1239 The district or the county can make that designation, but once it is made, if any owners of those buildings want to knock them down, the application is made to the district. If it is a county matter or a national park matter, it would move up the scale in the same way as any other application to a district planning authority.
These Amendments would give the counties that right to start the preservation procedure concurrently with the district planning authorities, but to leave with the planning authorities the sole function of management of those areas. This is why I say that we go further from these separate Amendments and into the depths of Amendment No. 309, which deals with many other things as well.
The provisions in paragraphs 46 and 47 of Amendment No. 309 bear on the arrangements that a district planning authority might make to obtain the specialist advice it needs to carry out its functions in regard to conservation and listed building matters. This is an important point, on which we eventually got agreement between all those concerned.
By means of these new paragraphs, the Secretary of State will have the power to direct district planning authorities to submit for his approval the arrangements which they propose to make to obtain specialist advice in connection with listed building control and designation of conservation areas and their functions in relation to the control of the demolition of unlisted buildings in conservation areas. They will be obliged to submit these arrangements to the Secretary of State, and, if he is not satisfied with them, he is given power to direct the authority —the district planning authority—either to use the staff of another authority, which it could do under Clause 111, or to arrange for the discharge of its functions by another authority under Clause 100.
This is a power which is quite unique in the Bill. It is the sort of power which I would describe as being contrary to the spirit of the Bill and not in line with the requirements of the Bill, but its very uniqueness shows the importance which we attribute to the functions of conservation and preservation. I hope 1240 that on those grounds it will be accepted by the House.
Amendment No. 309 deals not only with what I was talking about—the arrangements for obtaining advice by the district planning authorities—but with other matters entirely unrelated. The Amendment tries to fulfil the intention to bring back into Schedule 16 all the adaptations of enactments relating to planning, and it achieves this by introducing a new Part II to Schedule 16 and deleting these matters from Schedule 29.
It brings into Part II the provisions relating to four Acts—the Building Restrictions (War-Time Contraventions) Act, 1946, the Land Compensation Act, 1961, the New Towns Act, 1965, and the Town and Country Planning (Amendment) Act, 1972. I need not go through the details of this, because there is very little new. There is nothing new at all so far as the New Towns Act is concerned—that is entirely as it left this House—and in the other cases it is merely a matter of removing certain ambiguities and improving the presentation of the Schedule.
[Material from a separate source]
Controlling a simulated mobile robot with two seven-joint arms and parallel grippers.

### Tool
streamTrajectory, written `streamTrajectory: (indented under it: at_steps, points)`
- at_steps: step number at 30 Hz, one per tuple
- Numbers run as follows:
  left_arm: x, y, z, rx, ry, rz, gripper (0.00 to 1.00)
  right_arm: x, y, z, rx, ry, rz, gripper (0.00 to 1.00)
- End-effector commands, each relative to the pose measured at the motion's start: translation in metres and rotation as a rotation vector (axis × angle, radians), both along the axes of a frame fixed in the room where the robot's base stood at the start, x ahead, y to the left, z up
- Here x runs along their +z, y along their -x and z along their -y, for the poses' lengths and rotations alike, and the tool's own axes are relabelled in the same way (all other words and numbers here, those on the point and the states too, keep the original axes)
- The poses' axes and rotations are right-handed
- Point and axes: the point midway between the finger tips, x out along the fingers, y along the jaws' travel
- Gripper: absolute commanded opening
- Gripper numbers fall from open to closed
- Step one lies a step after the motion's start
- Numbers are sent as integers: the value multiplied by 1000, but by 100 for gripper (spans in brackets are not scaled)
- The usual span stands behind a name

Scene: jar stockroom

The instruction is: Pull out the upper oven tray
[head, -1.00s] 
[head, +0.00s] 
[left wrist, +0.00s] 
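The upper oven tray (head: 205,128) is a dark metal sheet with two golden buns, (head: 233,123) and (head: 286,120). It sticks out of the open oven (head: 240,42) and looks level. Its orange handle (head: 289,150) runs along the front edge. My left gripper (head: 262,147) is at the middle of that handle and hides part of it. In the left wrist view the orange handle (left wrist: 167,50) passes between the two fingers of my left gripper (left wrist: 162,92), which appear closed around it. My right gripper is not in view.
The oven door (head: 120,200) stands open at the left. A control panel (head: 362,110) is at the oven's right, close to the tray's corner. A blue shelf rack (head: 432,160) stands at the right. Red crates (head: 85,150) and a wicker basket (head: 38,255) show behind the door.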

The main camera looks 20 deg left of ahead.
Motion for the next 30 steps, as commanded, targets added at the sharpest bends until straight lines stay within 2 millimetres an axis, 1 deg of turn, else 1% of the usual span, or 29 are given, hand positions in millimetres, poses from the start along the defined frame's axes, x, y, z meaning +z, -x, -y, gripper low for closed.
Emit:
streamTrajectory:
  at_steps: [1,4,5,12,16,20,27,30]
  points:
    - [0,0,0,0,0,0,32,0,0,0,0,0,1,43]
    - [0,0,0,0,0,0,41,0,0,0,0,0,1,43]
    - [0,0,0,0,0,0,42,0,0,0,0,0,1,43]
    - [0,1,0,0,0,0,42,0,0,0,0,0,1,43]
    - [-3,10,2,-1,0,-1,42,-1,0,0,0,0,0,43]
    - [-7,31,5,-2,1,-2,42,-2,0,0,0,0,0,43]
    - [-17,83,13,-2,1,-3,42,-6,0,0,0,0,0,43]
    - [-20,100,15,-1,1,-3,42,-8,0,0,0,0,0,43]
This is quite outside the other matters which we have discussed—the important matters of conservation and preservation functions. I hope that the House will accept this as we have now presented it.
§ Mr. Blenkinsop
Again, we must all be grateful to the Minister for explaining what is, on the face of it, a fairly complicated set of provisions. It is true that some local authorities were concerned about the implications of some of these changes and the House should give it proper thought.
This is an area of considerable, and, we hope, increasing, importance. Every effort is being made, with Government approval, to encourage the local authorities in the districts to take a special interest in these matters—particularly building preservation, conservation areas and so on. Our object is to try to get as wide an interest in the locality as possible and to see that it is expressed in some tangible way.
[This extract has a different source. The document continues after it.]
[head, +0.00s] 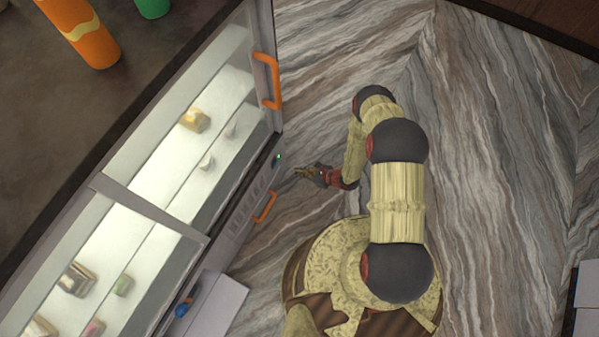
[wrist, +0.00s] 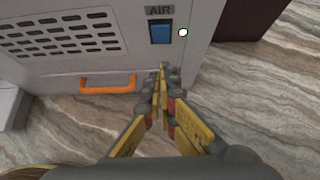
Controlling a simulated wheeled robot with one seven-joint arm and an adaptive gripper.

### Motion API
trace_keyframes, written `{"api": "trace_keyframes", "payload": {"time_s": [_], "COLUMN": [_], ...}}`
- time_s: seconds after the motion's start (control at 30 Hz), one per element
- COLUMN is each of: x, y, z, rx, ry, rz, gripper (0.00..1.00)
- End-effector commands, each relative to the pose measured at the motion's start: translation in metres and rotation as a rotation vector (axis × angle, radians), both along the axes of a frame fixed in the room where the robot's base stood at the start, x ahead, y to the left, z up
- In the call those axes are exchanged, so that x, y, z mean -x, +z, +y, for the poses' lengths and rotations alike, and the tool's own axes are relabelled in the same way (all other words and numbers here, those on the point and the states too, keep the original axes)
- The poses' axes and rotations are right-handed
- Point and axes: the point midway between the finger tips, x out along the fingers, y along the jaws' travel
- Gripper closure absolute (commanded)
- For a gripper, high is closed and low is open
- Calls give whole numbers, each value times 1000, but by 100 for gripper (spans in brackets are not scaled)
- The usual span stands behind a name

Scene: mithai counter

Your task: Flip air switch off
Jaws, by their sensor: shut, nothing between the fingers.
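The air switch (wrist: 161,32) is a blue rocker in a dark frame under an "AIR" label on the cabinet's grey lower panel. A small white round light (wrist: 183,32) is just right of it. In the head view the switch area is small, near the panel's upper end. My gripper (wrist: 162,70) is shut and empty, its yellow fingertips below the switch in the wrist view and apart from it as far as I can tell. In the head view my gripper (head: 297,172) is a little right of the panel. Which way the rocker is tilted is hard to tell.
An orange handle (wrist: 108,83) sits below the vent slots (wrist: 60,35) on the panel. The glass display case (head: 165,150) holds several sweets and has another orange handle (head: 268,82) on its door. A white box-like block (head: 215,305) stands lower left. The marbled floor (head: 320,60) is clear.

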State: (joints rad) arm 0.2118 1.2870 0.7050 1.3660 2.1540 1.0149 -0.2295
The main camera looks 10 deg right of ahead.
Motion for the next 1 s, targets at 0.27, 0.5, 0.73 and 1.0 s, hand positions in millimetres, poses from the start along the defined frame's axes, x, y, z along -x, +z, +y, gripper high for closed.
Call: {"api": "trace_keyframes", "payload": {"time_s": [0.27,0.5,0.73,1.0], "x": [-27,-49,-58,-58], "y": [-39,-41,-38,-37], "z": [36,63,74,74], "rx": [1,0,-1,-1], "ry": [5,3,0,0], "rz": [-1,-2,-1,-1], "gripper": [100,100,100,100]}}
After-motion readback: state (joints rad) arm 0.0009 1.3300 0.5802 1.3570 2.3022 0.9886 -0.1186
Therefore, having said that we were anxious that local areas should take an active interest, it is odd, at first sight, that that desire should be to some extent contradicted by widening the scope of 1241 authority. Many representations were made when this matter was discussed earlier about whether or not it was desirable that the county authority, perhaps with a call on certain levels of expertise, should be brought in, rather than relying entirely on the purely local body which might not have that expertise. This was widely felt, but as the Minister explained, a new and rather exceptional provision has been made in these Amendments to enable him to ensure that the district authority should have adequate expert advice.
It is therefore understandable that local authorities should say, "If you are taking this power to require the district authority to prove that it has an adequate call upon expert advice, why do you also provide for concurrent powers?" As we have this special provision, to which we take no exception—we think that it is a wise, although unusual, provision—does the Minister feel that we need in addition the provision of concurrent powers?
I do not want to put it too high but some local authorities are concerned lest the effect of this provision will be for them to lose the expertise they may already have, because when talking about district authorities we are in some cases talking about very well established and large authorities with a very wide range of expertise, although I freely admit that we are also talking of authorities which have far less expertise in this connection.
Therefore, before we leave this set of what I believe to be important Lords Amendments it would be helpful if the Minister were to say a further word as to whether in all circumstances he needs to duplicate, as it were, his assurances and reassurances in this way; and whether it would not have been adequate now to leave it with the special powers he has taken under Lords Amendment No. 309.
§ Mr. Graham Page
With the leave of the House. As the hon. Gentleman will recollect, my own view at the outset was that listed building control and the creation of a conservation area and its control were so closely related to the powers we have given to the district planning authorities to draw the development plan of their area, or to control its planning, that it should be within their hands. But I have been convinced in 1242 listening to arguments inside and outside both Houses that there is a case for saying that a conservation area or a listed building is not the preserve of a district.
Perhaps one can use the simile of the green belt. We take the green belt to be a national matter, and control of the area is done by the central Government. I do not go so far as to say that conservation areas and listed buildings should be controlled nationally, though they are certainly national assets, but they are county assets as much as assets of the districts within those counties. To that extent I am now convinced that we should recognise that position by giving the county a concurrent power of creation.
I think that this provision is more an in terrorem than something to be used in practice. The very fact that the county will have this power will make the district think that it ought not to develop an area which should be a conservation area; that it ought to preserve it, or it may have the county using the powers it has. I believe that it will be a very strange occasion when the county has to step in and preserve this sort of national asset. I am sure that districts will exercise their powers, but we should also recognise that these things are assets for an area of population wider than just that of the district.
§ Question put and agreed to.
§ Subsequent Lords Amendments agreed to.